Rows from a robot dataset
-- begin --

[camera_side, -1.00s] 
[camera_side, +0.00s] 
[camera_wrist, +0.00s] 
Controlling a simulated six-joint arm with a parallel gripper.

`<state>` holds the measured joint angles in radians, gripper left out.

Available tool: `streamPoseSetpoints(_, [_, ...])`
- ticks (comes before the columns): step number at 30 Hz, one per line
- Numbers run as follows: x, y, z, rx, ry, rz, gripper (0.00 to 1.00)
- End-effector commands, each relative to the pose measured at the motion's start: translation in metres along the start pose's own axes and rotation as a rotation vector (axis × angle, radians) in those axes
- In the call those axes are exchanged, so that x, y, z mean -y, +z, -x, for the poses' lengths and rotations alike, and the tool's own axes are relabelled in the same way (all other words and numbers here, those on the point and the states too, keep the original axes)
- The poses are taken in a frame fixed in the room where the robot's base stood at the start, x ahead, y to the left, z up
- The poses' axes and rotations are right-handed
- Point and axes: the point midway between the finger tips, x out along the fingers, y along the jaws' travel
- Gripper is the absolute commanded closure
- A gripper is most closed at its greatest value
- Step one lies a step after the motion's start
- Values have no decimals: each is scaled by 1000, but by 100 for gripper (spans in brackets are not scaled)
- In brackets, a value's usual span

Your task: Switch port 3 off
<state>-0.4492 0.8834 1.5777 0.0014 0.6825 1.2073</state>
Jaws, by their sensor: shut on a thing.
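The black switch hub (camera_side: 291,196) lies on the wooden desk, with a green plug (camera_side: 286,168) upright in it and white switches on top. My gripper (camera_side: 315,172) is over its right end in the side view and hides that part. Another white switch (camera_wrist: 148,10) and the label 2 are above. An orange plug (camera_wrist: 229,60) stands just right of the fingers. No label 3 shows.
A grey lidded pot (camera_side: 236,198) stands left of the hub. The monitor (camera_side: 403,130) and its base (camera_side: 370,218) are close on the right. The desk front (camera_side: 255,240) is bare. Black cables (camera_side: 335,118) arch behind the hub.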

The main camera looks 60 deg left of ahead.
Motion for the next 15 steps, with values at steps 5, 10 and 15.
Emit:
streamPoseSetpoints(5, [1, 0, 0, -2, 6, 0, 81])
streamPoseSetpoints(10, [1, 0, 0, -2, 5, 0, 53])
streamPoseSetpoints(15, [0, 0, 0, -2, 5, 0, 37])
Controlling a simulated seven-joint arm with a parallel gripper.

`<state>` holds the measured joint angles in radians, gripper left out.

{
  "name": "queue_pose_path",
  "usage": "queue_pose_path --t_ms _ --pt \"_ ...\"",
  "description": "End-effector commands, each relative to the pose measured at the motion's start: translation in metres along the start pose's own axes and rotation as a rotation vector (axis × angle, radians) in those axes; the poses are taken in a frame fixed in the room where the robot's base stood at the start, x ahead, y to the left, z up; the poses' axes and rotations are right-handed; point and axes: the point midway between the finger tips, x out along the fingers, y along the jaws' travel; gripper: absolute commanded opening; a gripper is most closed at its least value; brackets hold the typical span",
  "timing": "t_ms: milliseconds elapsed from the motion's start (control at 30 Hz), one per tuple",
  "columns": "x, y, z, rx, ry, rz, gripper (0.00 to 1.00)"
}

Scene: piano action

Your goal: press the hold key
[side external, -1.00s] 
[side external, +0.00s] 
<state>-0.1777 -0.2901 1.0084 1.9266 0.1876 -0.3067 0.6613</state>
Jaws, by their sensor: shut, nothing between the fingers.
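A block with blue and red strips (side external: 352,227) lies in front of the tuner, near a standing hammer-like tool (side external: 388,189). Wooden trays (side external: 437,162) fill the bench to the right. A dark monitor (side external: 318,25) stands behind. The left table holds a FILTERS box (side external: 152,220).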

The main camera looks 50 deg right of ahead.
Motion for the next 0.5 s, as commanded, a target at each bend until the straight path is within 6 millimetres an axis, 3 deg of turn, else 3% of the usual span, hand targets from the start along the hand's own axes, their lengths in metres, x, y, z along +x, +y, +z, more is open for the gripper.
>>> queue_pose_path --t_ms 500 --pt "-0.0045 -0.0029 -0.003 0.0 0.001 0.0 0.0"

-- end --

WRITTEN TASK
Exactly how many lines of the material contain the word "where"? Write the number alone.

TASK RESPONSE
2